>> begin

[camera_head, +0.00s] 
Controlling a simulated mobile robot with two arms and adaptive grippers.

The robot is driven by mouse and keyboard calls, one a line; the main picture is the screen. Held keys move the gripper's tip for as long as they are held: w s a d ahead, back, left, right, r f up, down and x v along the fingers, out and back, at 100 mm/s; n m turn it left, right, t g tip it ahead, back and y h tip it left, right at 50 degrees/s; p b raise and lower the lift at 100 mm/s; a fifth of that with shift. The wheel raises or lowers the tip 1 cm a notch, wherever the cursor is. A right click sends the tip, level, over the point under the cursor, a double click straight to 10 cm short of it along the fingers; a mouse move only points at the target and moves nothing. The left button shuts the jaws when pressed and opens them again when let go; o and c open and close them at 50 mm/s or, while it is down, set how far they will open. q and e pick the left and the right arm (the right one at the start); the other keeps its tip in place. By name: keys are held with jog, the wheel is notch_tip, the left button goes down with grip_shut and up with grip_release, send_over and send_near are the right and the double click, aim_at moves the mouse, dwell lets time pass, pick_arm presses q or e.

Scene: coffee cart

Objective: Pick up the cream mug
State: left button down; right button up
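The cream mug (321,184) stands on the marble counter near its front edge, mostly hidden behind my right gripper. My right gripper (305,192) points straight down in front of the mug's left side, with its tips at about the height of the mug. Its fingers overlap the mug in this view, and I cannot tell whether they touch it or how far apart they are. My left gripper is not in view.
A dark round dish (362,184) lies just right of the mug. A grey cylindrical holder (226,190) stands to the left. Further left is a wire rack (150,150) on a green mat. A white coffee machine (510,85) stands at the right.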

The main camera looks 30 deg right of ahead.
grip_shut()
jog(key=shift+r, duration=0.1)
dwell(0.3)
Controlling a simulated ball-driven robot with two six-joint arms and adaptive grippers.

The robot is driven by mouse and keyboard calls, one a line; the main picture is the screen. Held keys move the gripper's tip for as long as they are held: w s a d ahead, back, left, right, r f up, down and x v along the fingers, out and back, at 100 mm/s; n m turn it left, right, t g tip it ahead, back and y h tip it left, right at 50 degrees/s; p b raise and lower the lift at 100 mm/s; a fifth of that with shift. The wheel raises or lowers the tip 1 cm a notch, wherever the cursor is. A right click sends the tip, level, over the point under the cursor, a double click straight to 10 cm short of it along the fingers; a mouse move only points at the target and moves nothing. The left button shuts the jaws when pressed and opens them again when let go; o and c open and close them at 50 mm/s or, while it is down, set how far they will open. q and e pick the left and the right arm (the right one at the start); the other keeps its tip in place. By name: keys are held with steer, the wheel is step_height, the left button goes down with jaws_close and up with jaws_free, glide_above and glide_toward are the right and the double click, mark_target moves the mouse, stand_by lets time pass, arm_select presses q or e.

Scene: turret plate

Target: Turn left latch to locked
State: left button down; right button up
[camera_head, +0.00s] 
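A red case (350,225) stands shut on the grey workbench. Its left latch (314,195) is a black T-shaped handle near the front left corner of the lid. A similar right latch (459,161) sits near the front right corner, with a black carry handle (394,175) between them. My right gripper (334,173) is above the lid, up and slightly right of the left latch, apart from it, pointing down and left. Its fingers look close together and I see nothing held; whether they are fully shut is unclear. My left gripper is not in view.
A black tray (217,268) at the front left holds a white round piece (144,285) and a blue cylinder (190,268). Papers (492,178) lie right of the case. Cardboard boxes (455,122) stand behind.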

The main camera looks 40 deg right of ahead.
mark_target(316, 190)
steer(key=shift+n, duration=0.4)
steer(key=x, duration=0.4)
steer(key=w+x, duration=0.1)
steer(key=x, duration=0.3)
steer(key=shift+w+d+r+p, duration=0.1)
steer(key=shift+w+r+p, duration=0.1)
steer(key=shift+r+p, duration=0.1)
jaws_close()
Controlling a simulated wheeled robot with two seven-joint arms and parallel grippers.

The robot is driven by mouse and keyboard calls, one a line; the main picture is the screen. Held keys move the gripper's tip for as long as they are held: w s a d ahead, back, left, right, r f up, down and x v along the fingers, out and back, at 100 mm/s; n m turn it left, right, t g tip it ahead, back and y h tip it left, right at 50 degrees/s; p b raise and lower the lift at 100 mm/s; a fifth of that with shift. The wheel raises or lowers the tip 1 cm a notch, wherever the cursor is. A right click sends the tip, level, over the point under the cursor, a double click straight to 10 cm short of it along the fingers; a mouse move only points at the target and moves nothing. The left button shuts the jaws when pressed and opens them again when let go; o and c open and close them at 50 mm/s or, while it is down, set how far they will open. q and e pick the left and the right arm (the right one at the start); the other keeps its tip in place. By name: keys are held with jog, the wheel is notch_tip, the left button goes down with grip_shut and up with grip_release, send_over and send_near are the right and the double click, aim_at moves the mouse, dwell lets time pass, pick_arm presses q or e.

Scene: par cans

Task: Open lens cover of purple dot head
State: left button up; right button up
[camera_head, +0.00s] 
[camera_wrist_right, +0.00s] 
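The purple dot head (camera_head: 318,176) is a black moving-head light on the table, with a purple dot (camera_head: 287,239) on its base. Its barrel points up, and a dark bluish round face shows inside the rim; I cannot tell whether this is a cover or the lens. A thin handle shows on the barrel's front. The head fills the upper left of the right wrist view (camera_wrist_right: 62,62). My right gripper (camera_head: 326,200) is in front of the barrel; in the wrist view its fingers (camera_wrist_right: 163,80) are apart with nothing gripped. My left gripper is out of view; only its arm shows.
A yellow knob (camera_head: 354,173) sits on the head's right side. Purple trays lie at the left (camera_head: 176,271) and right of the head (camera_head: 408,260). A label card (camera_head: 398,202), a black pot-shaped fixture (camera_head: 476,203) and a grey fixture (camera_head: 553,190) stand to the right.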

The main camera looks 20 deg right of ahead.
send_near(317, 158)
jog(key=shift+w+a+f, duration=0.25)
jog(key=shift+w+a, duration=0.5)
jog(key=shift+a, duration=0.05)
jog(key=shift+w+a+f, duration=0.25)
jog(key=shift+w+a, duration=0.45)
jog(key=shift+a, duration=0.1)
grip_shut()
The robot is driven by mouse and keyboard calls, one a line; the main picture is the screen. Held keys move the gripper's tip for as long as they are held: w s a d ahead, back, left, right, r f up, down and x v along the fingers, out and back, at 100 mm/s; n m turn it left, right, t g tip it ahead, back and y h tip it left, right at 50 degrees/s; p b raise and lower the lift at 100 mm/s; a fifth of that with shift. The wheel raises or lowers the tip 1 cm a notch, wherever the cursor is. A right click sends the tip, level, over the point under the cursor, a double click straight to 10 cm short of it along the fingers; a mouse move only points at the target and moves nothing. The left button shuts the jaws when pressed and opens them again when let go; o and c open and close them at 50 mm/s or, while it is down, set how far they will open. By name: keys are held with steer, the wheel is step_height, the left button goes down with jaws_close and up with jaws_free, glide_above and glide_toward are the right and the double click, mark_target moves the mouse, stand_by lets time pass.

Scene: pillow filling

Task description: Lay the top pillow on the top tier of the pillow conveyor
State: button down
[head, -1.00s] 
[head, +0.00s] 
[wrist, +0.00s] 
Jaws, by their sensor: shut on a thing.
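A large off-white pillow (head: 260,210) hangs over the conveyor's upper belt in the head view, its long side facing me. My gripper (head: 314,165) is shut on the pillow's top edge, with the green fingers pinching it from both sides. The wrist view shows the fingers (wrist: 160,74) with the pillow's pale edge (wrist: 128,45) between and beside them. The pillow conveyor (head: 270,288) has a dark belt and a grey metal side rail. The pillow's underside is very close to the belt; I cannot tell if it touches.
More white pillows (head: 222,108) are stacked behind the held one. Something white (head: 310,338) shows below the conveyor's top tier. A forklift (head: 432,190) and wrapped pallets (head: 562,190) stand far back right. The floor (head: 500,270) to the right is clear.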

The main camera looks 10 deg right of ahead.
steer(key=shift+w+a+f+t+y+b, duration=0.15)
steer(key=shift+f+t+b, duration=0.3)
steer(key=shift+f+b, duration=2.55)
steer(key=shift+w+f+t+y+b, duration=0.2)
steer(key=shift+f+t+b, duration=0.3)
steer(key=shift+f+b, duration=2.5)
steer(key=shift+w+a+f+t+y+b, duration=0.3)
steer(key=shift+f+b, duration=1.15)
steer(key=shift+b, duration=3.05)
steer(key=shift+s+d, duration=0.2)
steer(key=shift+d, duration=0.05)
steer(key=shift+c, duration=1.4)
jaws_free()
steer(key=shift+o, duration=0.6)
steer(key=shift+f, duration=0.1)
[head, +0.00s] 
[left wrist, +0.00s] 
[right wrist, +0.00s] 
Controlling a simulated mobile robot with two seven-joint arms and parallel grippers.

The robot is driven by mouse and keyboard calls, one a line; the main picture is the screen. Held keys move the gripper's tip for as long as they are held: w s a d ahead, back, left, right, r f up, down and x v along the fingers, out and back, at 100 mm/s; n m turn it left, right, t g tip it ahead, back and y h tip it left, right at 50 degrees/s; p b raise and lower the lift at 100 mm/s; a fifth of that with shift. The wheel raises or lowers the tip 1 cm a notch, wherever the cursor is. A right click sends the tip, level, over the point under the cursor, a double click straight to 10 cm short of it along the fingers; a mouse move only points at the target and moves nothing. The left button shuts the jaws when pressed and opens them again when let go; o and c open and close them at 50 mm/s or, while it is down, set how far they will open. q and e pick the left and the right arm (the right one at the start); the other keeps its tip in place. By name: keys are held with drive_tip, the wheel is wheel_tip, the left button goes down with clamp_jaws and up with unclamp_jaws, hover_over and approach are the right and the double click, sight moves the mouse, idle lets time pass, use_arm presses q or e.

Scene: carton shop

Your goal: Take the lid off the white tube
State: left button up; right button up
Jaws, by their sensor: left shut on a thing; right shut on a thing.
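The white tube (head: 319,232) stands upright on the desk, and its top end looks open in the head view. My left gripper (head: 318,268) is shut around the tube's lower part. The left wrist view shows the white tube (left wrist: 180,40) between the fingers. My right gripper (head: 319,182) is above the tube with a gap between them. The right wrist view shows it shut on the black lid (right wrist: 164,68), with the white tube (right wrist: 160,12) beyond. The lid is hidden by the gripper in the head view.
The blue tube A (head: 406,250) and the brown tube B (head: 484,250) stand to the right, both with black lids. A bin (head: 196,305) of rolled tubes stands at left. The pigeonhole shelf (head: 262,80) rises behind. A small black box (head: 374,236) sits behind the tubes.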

>> end

Goal :: Find all the lines containing "parallel" in the material, then copy them.

Exercise response ::
Controlling a simulated wheeled robot with two seven-joint arms and parallel grippers.
Controlling a simulated mobile robot with two seven-joint arms and parallel grippers.

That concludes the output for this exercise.